The Laplace approximation is a particular case of variational inference where one aims to approximate the posterior with a Gaussian. More precisely, a Laplace approximation uses a MAP estimate for the mean of the Gaussian posterior and derives the covariance matrix from a second-order expansion of the loss function around the MAP estimate. This method usually provides posterior approximations superior to a mean field Gaussian approximation, which is known to systematically underestimate the variance. However, the Laplace approximation is challenging to apply in the setting of Bayesian deep learning because estimating the full covariance matrix scales quadratically in the number of parameters.

[Dax22L] combines Laplace approximations with sub-network selection guided by Wasserstein distance.
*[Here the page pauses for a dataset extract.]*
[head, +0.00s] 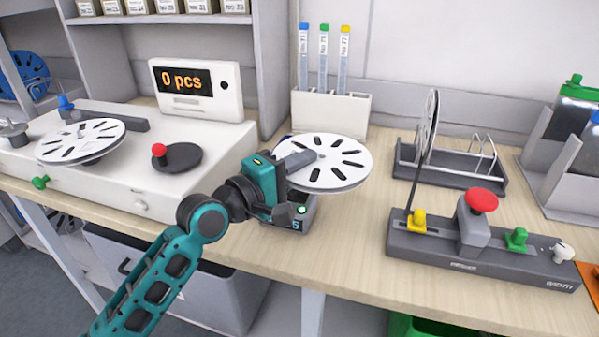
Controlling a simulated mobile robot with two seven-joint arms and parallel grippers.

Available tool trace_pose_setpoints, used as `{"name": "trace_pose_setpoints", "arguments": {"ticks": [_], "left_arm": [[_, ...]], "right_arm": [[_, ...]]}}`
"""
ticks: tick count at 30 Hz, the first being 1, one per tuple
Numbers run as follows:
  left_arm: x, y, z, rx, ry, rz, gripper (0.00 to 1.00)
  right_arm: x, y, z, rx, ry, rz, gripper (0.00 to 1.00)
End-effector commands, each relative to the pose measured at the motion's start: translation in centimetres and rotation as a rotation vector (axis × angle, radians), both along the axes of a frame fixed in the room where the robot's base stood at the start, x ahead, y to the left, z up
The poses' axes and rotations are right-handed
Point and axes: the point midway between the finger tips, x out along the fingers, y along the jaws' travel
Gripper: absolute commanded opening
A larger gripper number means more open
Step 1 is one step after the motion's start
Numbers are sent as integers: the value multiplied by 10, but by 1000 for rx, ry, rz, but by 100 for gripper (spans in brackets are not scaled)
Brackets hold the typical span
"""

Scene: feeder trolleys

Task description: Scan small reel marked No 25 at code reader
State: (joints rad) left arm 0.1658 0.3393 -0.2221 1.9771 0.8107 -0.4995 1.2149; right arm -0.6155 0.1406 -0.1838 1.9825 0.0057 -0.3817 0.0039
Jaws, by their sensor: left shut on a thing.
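No number can be read on the reel. Below the gripper and reel is a small dark device (297,225) with a green light and a partly hidden mark on its front; it may be the code reader. My gripper and the reel hide most of it, and I cannot tell whether the reel touches it. My right gripper is not in view.
A counter (225,165) reading "0 pcs" with another white reel (82,140) stands at left. Behind are a white holder (330,110) with three tubes and a dark rack (450,178) with an upright reel. A button panel (480,255) is at right front.

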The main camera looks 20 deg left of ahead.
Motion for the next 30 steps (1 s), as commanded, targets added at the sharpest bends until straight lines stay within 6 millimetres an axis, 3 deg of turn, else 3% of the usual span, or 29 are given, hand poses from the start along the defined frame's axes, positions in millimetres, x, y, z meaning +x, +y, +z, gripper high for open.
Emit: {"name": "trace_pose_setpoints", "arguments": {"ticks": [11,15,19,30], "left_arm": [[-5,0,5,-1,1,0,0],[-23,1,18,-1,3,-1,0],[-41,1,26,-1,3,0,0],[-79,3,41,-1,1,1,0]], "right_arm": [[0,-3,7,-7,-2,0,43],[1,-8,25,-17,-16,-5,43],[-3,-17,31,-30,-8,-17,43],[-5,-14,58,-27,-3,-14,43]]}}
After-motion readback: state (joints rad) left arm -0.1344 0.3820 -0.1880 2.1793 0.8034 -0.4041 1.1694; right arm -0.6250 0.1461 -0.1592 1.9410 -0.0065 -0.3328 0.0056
For a small sub-network they are able to improve the uncertainty estimates using the Laplace approximation and still maintain essentially the same accuracy as the original network.

It should be mentioned that there are still a few computational challenges open that currently have to be tackled with heuristics, most prominently the sub-network selection.

There is also a good talk by one of the authors.

References

  • Laplace Redux - Effortless Bayesian Deep Learning, Erik Daxberger, Agustinus Kristiadi, Alexander Immer, Runa Eschenhagen, Matthias Bauer, Philipp Hennig. (2022)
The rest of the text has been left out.